A lot has been written about Apple lately. The new iTunes service is a hit. The iPod has become the killer gadget for MP3 enthusiasts. A lot of people are again touting the rebirth of Apple as a cool company. Apple has always been cool. But all of these product announcements make me question whether Apple has long-term aspirations about remaining a player in the desktop computing world.
What first piqued my interest in this topic was the evidently spurious rumor that Apple was planning to buy Universal. The debate around the merger really highlighed something, however; Apple has increasingly become much more about digital media and less about desktop computing. Let’s examine four of Apple’s most successful product announcements of late, where success is defined by consumer praise and unit sales:
OS X – The latest Apple OS release won rave reviews from Apple and Unix enthusiasts alike. The operating system has done well in terms of unit volumes and is generally praised for being incredibly stable and familiar for those with a background in Unix.

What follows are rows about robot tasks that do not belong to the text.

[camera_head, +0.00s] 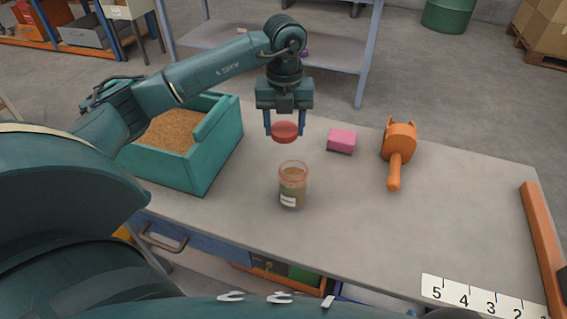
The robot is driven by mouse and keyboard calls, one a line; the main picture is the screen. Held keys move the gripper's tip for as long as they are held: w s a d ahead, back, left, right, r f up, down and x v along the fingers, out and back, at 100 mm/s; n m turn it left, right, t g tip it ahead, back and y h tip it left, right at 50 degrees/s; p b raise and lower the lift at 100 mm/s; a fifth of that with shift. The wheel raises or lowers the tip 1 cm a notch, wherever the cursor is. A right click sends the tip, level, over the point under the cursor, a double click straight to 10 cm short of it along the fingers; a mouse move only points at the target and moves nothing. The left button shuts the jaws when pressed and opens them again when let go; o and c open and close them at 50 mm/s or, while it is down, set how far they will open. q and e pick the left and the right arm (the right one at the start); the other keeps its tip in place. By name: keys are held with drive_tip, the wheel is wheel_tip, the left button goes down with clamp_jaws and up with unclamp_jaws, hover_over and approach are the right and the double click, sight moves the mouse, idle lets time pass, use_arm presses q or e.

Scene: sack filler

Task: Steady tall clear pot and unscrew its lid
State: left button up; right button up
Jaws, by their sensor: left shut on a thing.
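A clear pot (292,188) with a pale label and brownish contents stands upright on the table, its reddish rim open at the top. A round red lid (285,132) is apart from the pot, held above and slightly behind it. My left gripper (285,130) points down and is shut on the lid, one finger on each side. My right gripper does not show in this view.
A teal bin (213,160) of brown grain stands on the table (350,215) left of the pot. A pink block (341,141) and an orange scoop (398,150) lie to the right. A numbered white strip (480,300) lies at the front right.

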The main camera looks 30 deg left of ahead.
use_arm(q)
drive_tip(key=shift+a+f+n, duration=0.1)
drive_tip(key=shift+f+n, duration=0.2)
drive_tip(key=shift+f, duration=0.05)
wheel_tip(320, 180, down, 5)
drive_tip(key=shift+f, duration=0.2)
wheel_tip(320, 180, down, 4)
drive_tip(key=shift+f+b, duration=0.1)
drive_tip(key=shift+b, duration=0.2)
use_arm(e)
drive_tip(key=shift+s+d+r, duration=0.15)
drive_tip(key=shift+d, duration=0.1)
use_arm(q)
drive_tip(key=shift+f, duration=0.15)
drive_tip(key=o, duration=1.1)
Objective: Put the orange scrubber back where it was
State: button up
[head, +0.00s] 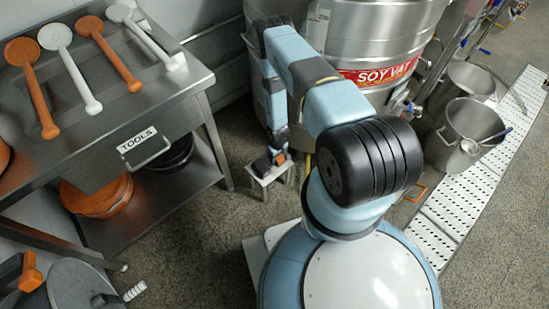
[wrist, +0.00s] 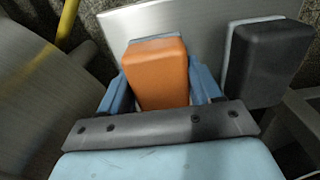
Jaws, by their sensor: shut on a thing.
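My gripper (wrist: 155,90) is shut on the orange scrubber (wrist: 155,72), with one blue finger on each side of it. A grey pad edge shows at the scrubber's far end. The scrubber is over the pale top of a small stool (wrist: 195,22); I cannot tell whether it touches. A dark grey scrubber (wrist: 270,62) with a light pad is on the stool top, just right of the orange one. In the head view, the orange scrubber (head: 281,158) is a small patch below my gripper (head: 279,152), over the stool (head: 271,174). The dark scrubber (head: 262,167) is left of it.
A steel soy vat (head: 375,35) stands behind the stool. A steel tool bench (head: 115,125) with orange and white paddles is at the left. Steel buckets (head: 465,125) and a white perforated floor strip (head: 465,205) are at the right. Floor left of the stool is clear.

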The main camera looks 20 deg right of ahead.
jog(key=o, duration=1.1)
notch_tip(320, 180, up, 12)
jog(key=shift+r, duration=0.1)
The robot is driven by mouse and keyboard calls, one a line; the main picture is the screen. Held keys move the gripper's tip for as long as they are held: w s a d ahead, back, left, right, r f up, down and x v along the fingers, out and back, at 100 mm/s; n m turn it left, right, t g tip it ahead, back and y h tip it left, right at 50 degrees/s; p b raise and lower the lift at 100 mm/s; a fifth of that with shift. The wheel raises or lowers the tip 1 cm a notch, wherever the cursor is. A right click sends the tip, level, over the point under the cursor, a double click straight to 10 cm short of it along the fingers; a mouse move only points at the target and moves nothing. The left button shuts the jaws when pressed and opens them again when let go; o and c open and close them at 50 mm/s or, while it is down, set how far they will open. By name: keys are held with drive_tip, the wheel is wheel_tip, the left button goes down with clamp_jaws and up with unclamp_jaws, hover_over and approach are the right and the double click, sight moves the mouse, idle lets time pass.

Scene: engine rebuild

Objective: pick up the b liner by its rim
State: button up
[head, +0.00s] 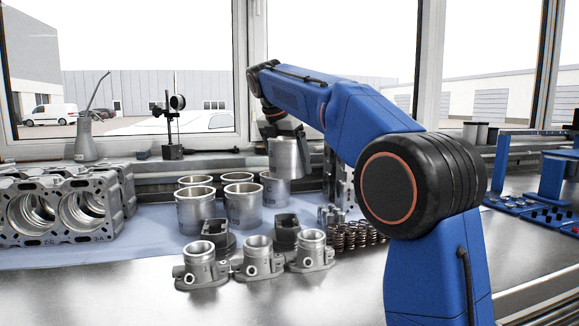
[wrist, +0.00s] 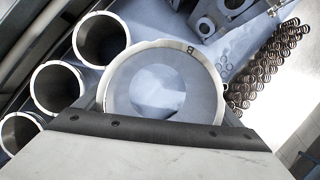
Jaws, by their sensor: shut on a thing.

iMovie – I don’t own or deal with much in the way of digital video, but those who I know who do deal with lots of digital video swear by iMovie. From what I have heard, it is one of the most popular digital video editing programs on the market and has driven more than a few people I know to make “the switch” to Apple platforms.

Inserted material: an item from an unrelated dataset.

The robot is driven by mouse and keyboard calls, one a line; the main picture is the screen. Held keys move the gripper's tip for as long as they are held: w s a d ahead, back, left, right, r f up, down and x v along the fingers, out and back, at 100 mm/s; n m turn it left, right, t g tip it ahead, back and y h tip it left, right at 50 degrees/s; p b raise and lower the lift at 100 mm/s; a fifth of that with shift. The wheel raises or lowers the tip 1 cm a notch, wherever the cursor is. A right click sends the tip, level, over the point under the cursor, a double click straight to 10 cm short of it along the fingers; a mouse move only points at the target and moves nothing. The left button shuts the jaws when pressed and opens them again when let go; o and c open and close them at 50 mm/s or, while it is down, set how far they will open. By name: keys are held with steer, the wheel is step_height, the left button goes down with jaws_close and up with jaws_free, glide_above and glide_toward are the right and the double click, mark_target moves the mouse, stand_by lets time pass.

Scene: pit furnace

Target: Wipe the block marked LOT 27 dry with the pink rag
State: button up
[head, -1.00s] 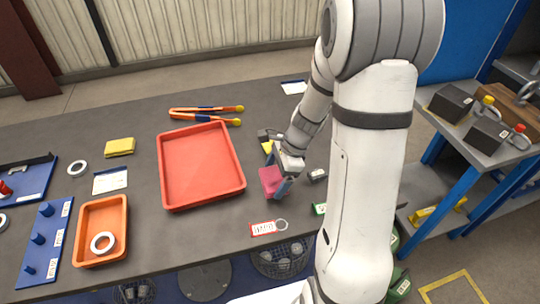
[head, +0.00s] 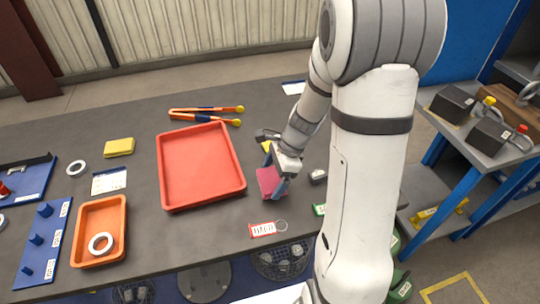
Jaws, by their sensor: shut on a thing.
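My gripper (head: 277,178) is shut on the pink rag (head: 267,181), just right of the red tray, low over the dark table. The rag hangs between the blue fingers. A small dark grey block (head: 318,176) with a pale top lies just right of my gripper. A dark block (head: 266,135) and something yellow (head: 266,147) show behind the gripper, partly hidden by it. I cannot read any LOT 27 mark on the blocks from here.
The empty red tray (head: 164,186) is left of my gripper. A red-edged tag (head: 262,229) with a ring lies in front. An orange tray (head: 79,222) holds a white ring. Orange-blue tongs (head: 205,110) and a yellow sponge (head: 119,147) lie further back. Dark boxes stand on a side bench (head: 454,132).

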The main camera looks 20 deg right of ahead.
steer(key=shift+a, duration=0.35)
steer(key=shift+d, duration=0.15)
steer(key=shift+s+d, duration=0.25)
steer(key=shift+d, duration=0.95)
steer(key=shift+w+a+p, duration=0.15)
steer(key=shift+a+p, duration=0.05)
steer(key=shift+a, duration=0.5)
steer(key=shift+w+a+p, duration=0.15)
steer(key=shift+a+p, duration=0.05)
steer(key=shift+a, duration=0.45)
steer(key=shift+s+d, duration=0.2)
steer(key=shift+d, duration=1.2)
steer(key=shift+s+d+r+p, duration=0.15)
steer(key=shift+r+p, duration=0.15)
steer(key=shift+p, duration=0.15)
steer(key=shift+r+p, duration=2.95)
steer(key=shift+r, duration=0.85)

iPod – The iPod has done such a phenomenal job in reinvigorating the moribund MP3 player market that I don’t see much reason to go into detail about its role in the category or its impact on the marketplace.

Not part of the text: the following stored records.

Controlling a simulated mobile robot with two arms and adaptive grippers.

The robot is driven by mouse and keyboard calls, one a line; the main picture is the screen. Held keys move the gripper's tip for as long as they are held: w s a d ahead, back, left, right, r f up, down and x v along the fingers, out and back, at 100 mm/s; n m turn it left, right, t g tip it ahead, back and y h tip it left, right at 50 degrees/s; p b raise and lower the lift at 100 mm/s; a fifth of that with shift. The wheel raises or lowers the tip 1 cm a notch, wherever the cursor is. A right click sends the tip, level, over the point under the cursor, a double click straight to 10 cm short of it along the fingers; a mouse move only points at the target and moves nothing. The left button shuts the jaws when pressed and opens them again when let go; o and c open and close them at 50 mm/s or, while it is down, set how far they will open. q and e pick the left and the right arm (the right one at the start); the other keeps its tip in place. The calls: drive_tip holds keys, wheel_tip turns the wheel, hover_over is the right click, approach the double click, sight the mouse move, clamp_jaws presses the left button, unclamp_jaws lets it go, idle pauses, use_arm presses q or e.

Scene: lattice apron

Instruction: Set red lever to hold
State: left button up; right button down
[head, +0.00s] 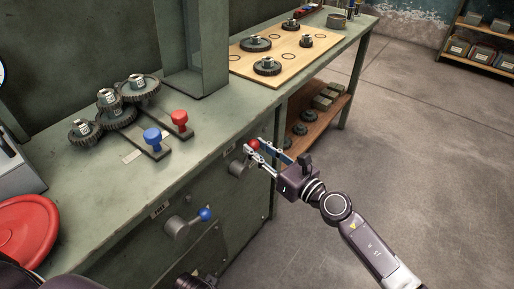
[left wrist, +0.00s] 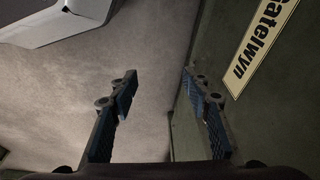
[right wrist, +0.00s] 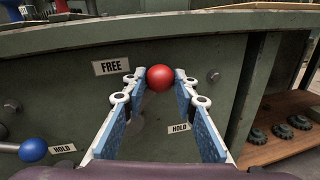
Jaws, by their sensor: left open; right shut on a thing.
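The red lever's ball knob (head: 254,144) is on the bench's front face, up and right of its round pivot (head: 237,168). In the right wrist view the red knob (right wrist: 160,78) sits between my right gripper's (right wrist: 157,80) fingertips, which are shut on it. A FREE label (right wrist: 112,66) is to its upper left and a HOLD label (right wrist: 179,128) lies below and right of it. The lever's arm is mostly hidden by the fingers. My left gripper (left wrist: 160,82) is open and empty, with a lettered plate (left wrist: 262,45) nearby.
A blue-knobbed lever (head: 204,214) is on the same front face, its knob beside another HOLD label (right wrist: 61,149). On the bench top stand red (head: 180,119) and blue (head: 152,137) handles, gears (head: 117,115) and a wooden board (head: 285,53). The floor (head: 400,130) to the right is clear.

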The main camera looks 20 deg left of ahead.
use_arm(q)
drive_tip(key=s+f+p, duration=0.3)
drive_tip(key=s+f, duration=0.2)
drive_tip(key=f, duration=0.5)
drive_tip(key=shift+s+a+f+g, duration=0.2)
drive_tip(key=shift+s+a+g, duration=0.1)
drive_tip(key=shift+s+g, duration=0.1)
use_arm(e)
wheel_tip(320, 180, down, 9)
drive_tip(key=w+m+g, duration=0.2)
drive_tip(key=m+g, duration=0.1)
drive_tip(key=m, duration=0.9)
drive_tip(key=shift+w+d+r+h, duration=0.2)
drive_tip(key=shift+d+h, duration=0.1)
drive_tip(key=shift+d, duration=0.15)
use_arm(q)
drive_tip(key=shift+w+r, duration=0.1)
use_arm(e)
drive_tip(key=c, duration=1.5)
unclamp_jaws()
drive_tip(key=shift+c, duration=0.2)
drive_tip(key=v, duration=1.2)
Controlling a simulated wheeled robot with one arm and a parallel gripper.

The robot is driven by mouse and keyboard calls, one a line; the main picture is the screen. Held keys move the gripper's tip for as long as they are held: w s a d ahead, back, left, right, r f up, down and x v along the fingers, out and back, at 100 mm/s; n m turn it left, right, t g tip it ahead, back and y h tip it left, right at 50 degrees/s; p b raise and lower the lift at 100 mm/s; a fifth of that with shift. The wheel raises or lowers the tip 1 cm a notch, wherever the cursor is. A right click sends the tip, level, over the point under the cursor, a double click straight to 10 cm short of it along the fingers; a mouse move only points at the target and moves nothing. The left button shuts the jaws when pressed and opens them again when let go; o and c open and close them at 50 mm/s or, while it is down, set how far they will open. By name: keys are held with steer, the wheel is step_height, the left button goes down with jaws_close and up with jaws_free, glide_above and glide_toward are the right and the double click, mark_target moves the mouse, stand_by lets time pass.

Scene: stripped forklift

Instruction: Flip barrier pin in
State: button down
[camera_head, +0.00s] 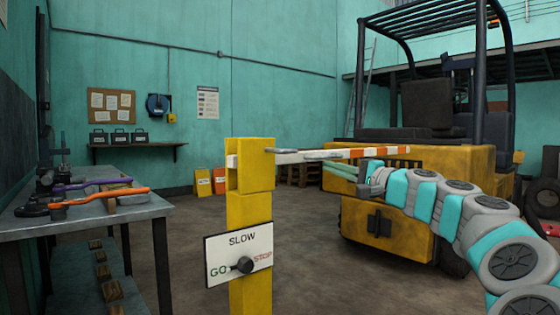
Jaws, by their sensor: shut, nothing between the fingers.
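A yellow barrier post (250,208) stands in the middle foreground. A white and orange barrier arm (365,153) reaches right from its top and lies about level. My gripper (342,172) is shut and empty, just below the barrier arm and right of the post. It points left, and no contact with a grey piece is clear.
A SLOW/GO/STOP panel with a black knob (245,265) is on the post's front. A yellow forklift (385,218) stands behind my arm. A workbench (150,207) with orange-handled and purple-handled tools is at left. The floor between bench and post is clear.

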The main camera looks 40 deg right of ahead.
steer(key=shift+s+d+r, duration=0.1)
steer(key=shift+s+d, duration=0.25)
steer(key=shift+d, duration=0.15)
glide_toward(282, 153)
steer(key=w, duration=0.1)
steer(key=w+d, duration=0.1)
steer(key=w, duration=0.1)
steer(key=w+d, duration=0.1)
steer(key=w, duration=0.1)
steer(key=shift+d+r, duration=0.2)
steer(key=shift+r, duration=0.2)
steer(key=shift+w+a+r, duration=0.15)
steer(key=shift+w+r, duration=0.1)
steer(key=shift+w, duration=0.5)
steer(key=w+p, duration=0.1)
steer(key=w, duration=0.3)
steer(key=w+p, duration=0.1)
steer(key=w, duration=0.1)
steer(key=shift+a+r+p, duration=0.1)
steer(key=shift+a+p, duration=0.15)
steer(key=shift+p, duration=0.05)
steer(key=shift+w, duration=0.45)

iTunes – Like the iPod, iTunes is making people question whether their assumptions about whether consumers will or won’t buy music online. I believe that iTunes will be successful for Apple because they understand the consumer services business better than most large companies.
So, when I look at these product annoucements it tells me one thing — Apple is very good at doing consumer media entertainment products and services. Not only are they good at doing it, they are better than a lot of other companies who have built large franchises in that very market. It looks to me like Jobs & company are betting Apple’s near term future on dominating consumer digital media. With the rise of digital consumer content and home networking, it looks to me like Apple is sitting in a very good position.
As an aside, Apple’s success in the consumer media space makes me question why Apple wants to be in the computer hardware business in the first place. The Apple computer products will always have a cult following with Mac enthusiasts and anti-Microsoft folks.